Yaffa scooped the political writing prize with Between Two Fires: Truth, Ambition and Compromise in Putin’s Russia (Granta). Described by the judges as "beautiful and haunting", the book unfolds over a series of pen-portraits, including TV producers, priests and human rights activists trying to thrive in contemporary Russian. It is the Moscow-based journalist’s first book.
Both winners, who accepted their awards in videos released on 25th June, receive £3,000 and will be invited to take part in a winners' ceremony later in the year.

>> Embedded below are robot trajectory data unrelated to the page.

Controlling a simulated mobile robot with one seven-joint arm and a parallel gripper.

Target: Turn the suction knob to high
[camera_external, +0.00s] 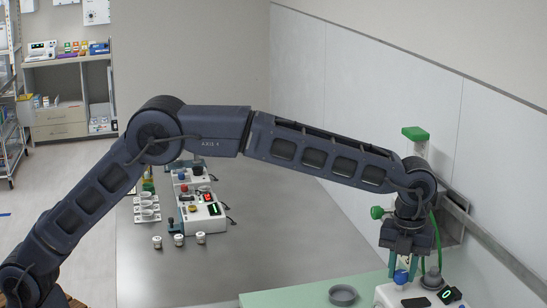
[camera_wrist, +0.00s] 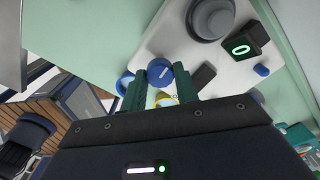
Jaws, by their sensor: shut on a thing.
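A blue knob (camera_external: 401,276) sits on the white device (camera_external: 386,294) at the lower right of the outside view. In the wrist view the same knob (camera_wrist: 160,73) has a pale mark on its face. My gripper (camera_external: 405,270) points down at the device with its teal fingers on either side of the knob. In the wrist view my gripper (camera_wrist: 161,82) is shut on the blue knob. The device has a small black display (camera_wrist: 241,48) with a lit green 0. The knob's scale markings cannot be made out.
A large grey round part (camera_wrist: 211,18) stands beside the display. A grey bowl (camera_external: 343,294) sits on the pale green surface (camera_external: 290,297) to the left. Other small devices (camera_external: 200,215) stand on the grey counter (camera_external: 270,260).

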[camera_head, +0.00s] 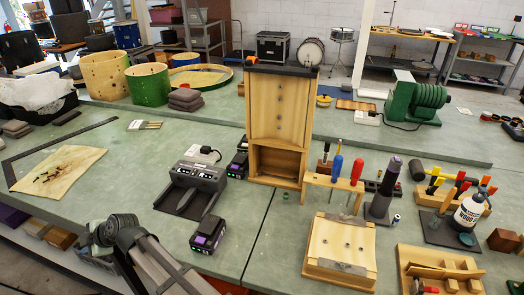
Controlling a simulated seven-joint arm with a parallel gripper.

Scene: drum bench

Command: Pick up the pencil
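A few thin brown sticks (152,125) lie side by side by a small white card (135,124) on the green bench at left. They are too small to tell whether one is a pencil. Parts of my arm rise from the bottom edge at lower left, with a dark round joint at the top. No fingertips of my gripper can be made out.
A tall wooden cabinet (279,115) stands mid-bench. A screwdriver rack (333,187), wooden box (341,245) and glue bottle (471,208) crowd the right. The bench is clear between the tan sheet (75,158) and charger.

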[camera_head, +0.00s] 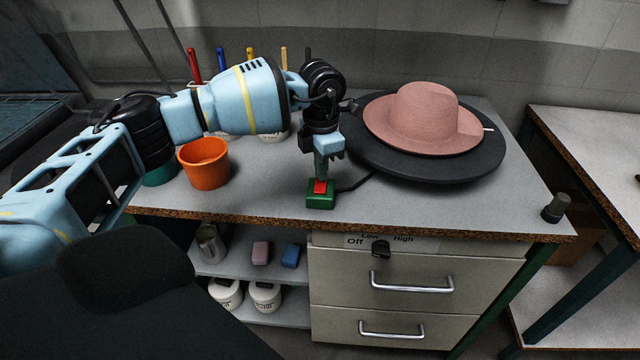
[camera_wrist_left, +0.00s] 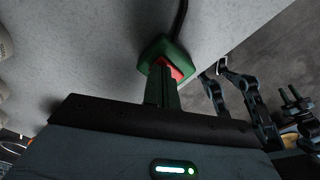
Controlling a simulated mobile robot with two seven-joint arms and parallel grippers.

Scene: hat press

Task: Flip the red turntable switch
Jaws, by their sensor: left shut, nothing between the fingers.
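The red switch (camera_head: 320,186) sits on a small green box (camera_head: 320,202) near the front edge of the table. A black cord runs from the box to the dark round turntable (camera_head: 440,165), which bears a pink hat (camera_head: 424,118). My left gripper (camera_head: 320,176) is shut and empty, pointing down right at the switch. In the left wrist view the closed fingertips (camera_wrist_left: 162,72) overlap part of the red switch (camera_wrist_left: 174,69) on its green box (camera_wrist_left: 150,50). Whether they touch it I cannot tell.
An orange pot (camera_head: 205,164) stands left of the switch, with several coloured-handled tools behind my left arm. Drawers (camera_head: 415,293) and a knob (camera_head: 381,249) marked Off, Low and High are below the tabletop.

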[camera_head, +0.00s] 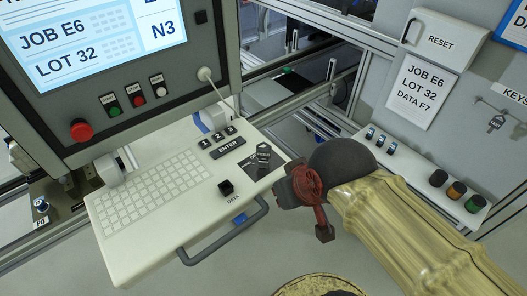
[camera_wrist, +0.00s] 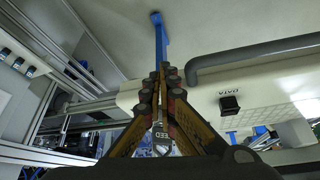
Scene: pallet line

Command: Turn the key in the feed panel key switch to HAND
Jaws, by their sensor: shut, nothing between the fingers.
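A key with a tag lies on the console shelf, at its right corner by a dark label plate (camera_head: 247,178). My gripper (camera_head: 325,232) is just right of the shelf's handle end in the head view. A key switch (camera_head: 40,205) shows at far left; I cannot read which is the feed switch.
A display stands upper left with an emergency stop (camera_head: 81,130). Hanging keys (camera_head: 497,122) are at far right.

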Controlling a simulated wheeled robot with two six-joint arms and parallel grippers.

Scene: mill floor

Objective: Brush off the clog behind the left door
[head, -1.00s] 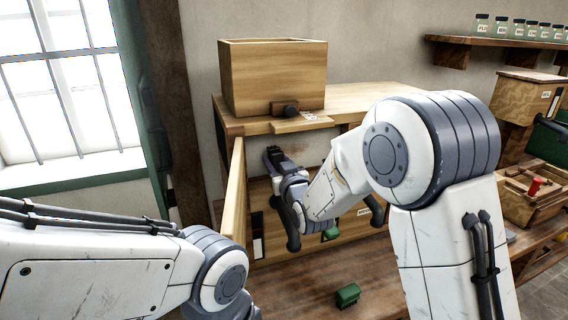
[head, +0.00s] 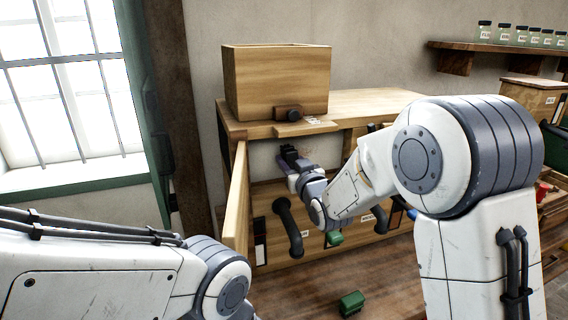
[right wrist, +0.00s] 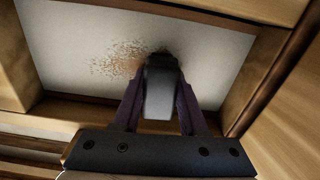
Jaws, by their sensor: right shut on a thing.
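The left door (head: 238,200) stands open, seen nearly edge-on in the head view. Behind it is a pale-backed opening in the wooden cabinet. My right gripper (head: 290,157) is inside this opening. In the right wrist view, the right gripper (right wrist: 160,105) is shut on a dark grey block-like thing, likely the brush (right wrist: 161,88); its working end is hard to make out. The clog, a patch of brown specks (right wrist: 122,61), lies on the pale back surface, left of the held thing's tip. I cannot tell whether they touch. My left gripper is out of view.
A wooden box (head: 276,80) stands on the cabinet top above the opening. A dark curved handle (head: 289,228) sticks out below it. A green block (head: 351,303) lies on the wooden surface in front. Side walls hem in the opening.

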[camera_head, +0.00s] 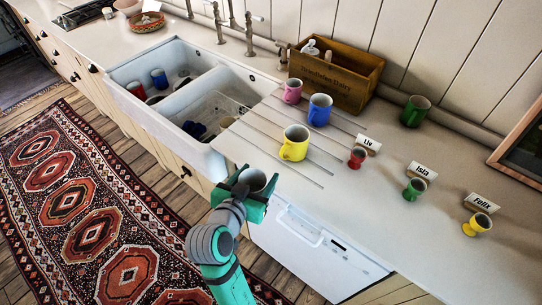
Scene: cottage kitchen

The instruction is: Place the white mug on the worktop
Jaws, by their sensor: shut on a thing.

Smith recorded her piece in front of the Orwell mural on Southwold pier in Suffolk, and said: "I am so happy to be awarded the Orwell Prize for political fiction. Orwell’s fiction understands the acute difference between the politics of art and the artfulness of politics. His fiction demonstrates that the power of language is mighty, and that this might is life-changing, world-changing and world-forming; and that language wielded for political power alone will reduce us all to a kind of fodder for powers that be or powers that want-to-be, while the core power of art and of the arts is always expansive, dimensionalising, liberating, complex, and concerned with revealing the human condition and revitalising and re-empowering the human dimension."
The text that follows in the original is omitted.